Model	Parameters	FLOPs	MPJPE (mm)
Hossain et al. [9]	16.96M	33.88M	58.3
Pavllo (81 frames) et al. [41]	12.75M	25.48M	47.7
Pavllo (243 frames) et al. [41]	16.95M	33.87M	46.8
Ours (27 frames)	14.80 M	29.03 M	45.8
Ours (81 frames)	19.67 M	38.45 M	45.0
Ours (243 frames)	29.58 M	64.84 M	44.5

, we report the number of model parameters and floating point operations (FLOP) and compare them with previous work. The performance comparison under protocol 1 is also shown in Table 4. For the 243-frame model, with a slight increase in parameters and FLOPs, the average error metric of the model reaches the best. In the 27-frame and 81-frame models, the number of parameters and computations are reduced substantially as the acceptance domain is reduced, while also largely maintaining a relatively competitive performance. This is attributed to the fact that we retain the skeleton map information when performing feature fusion to improve accuracy, while the U-Net structure compresses the spatio-temporal information to control the number of parameters.

4.5. Ablation Study and Analysis

Granularity of spatio-temporal features. We performed ablation experiments on our models using the Human3.6M dataset. To explore the impact of spatio-temporal fusion at different granularities, we tested the 81-frame and 243-frame models and compared them using the MPJPE metric. The ablation studies are designed to investigate the effects of the order and granularity of temporal and spatial fusion. $N_1$ and $N_2$ represent the locations of spatial graph pooling operations, respectively, which determine the timing of spatio-temporal feature fusion in the framework. At higher levels of the spatio-temporal dimension, features of specific keypoints are grouped and fused, and some fine-grained information is lost. This fine-grained information is concatenated in the subsequent upsampling process through skip connections. The larger the values of $N_1$ and $N_2$, the later the spatio-temporal features are fused, which means that more layers of the model process features in the fine-grained spatio-temporal dimension. As a result, we achieve the best results at (1,3) and (2,4), respectively. The best results for $N_1$ and $N_2$ for both frames 81 and 243 take intermediate values. It is worth mentioning that

Table 5. Ablation study for our 81-frame and 243-frame model under protocol 1 on Human3.6M.

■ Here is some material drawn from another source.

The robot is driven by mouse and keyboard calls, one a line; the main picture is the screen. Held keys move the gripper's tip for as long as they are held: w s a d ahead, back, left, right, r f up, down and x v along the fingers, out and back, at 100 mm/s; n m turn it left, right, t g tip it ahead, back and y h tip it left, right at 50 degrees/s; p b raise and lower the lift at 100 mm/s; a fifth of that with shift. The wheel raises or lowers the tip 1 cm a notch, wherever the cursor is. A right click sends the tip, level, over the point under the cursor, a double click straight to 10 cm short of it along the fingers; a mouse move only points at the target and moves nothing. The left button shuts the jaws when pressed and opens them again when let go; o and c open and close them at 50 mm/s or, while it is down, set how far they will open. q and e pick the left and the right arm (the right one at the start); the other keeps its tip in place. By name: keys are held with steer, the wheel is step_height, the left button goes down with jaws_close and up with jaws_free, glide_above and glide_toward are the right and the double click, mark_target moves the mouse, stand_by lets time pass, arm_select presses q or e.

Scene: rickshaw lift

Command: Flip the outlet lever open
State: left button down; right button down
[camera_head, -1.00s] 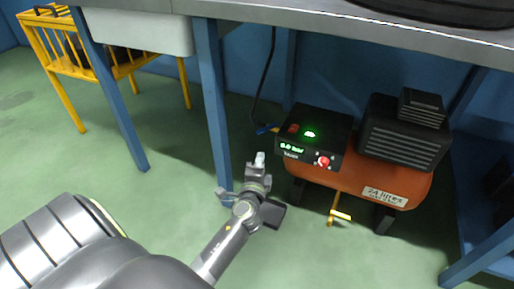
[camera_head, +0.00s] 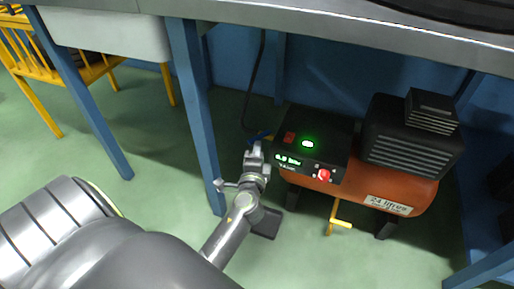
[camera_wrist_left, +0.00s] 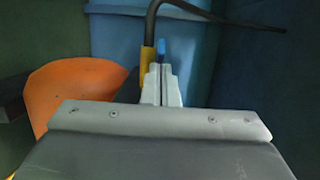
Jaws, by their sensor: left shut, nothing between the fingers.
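The outlet lever (camera_head: 262,136) is a small blue handle at the left end of the compressor, by the foot of a black hose. In the left wrist view the blue lever (camera_wrist_left: 162,50) stands up just beyond the fingertips, beside a yellow fitting (camera_wrist_left: 147,62). My left gripper (camera_head: 255,151) is shut and empty, its tips right by the lever; its closed fingers also show in the left wrist view (camera_wrist_left: 162,76). I cannot tell whether they touch the lever. The fingers hide the lever's lower part. My right gripper is not in view.
The orange compressor tank (camera_head: 365,189) carries a black control box (camera_head: 318,140) with a green display and red knob. A yellow handle (camera_head: 340,224) hangs beneath. A blue bench leg (camera_head: 197,100) stands close left of my gripper. The bench top (camera_head: 300,18) is overhead.

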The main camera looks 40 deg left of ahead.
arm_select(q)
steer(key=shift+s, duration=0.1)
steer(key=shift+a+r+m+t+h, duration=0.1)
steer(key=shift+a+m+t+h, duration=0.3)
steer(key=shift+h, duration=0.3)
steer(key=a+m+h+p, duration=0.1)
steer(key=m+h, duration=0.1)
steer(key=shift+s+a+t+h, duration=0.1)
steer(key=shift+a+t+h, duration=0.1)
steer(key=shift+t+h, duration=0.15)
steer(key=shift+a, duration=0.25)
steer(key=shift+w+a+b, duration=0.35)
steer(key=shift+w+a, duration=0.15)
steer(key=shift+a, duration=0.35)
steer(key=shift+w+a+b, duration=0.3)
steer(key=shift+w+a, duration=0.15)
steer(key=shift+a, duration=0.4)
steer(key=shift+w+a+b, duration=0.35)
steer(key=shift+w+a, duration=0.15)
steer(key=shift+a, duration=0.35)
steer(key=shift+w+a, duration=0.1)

Frames	${\mathit{N}}_1$	${\mathit{N}}_2$	MPJPE (mm)
81	1	2	45.8
81	1	3	45.0
81	2	3	45.3
243	1	3	45.5
243	1	4	45.3
243	2	3	44.9
243	2	4	44.5
243	3	4	44.7

shows that our model is not sensitive to the hyper-parameter values of $N_1$ and $N_2$ and the effect on the results is within 1mm, indicating its strong robustness.

U-Net architecture. This work presents a novel STUNet architecture with a cascade structure of temporal convolution layers and graph convolution layers to gradually integrate the semantic features of local time and space. Skip connections combine coarse-grained feature embeddings from the decoder sub-network with fine-grained spatio-temporal feature embeddings from the encoder sub-network to boost the final 3D pose estimation performance. Experiments demonstrate that skip connections are effective in recovering and fusing spatio-temporal features of different granularities.

Spatio-temporal feature fusion. Our approach performs feature fusion and compression in both the temporal and spatial dimensions. The proposed structural temporal dilated convolution layer can retain spatial structured graph information while fusing long-time key point sequences in the temporal dimension to eliminate jitter and blur in 3D pose estimation in the single frame case. The semantic features of the human body structure are processed by semantic graph convolution, which leads to a significant improvement in the accuracy of our model compared to the base model.

Optimization of multi-frame input. Models with multiple frames of input are usually more difficult to practice for specific scenarios than single frames. However, we applied dilated TCN to handle temporal dimensional features, which provides the possibility of implementing application optimization. Similar to other dilated TCN-based approaches [41], since the time-dimensional features are processed hierarchically, features at different moments can be subsequently reused as long as they are computed once at the inference time. Therefore, the input of 243 frames only affects the start and end of model inference, while the runtime inference is able to be optimized for parallelism and reuse, maintaining a good performance.

5. Conclusions

In this paper, we address the problem that existing methods lack effective means to extract dynamic complex features from spatio-temporal structures. We propose a novel spatio-temporal U-Net scheme to deal with spatio-temporal features in multiple scales for 3D human pose estimation in video. The proposed STUNet architecture consists of a cascade structure of semantic-structural graph convolution layers and temporal dilated convolution layers, progressively extracting and fusing the spatio-temporal semantic features from fine-grained to coarse-grained. Our method achieves competitive performance on 3D body pose estimation benchmarks. It is experimentally demonstrated that the U-shaped network structure optimizes 3D pose estimation by the downscaling and upscaling of spatio-temporal fusion features. The experiments also show the importance of the representation of spatio-temporal features at different granularities in the pose recognition task, which opens up many possible directions for future work. For example, how to get rid of manual hard rules and apply a graph pooling method with trainable rules [50,51] to automatically fuse spatio-temporal features of different granularities for pose estimation tasks.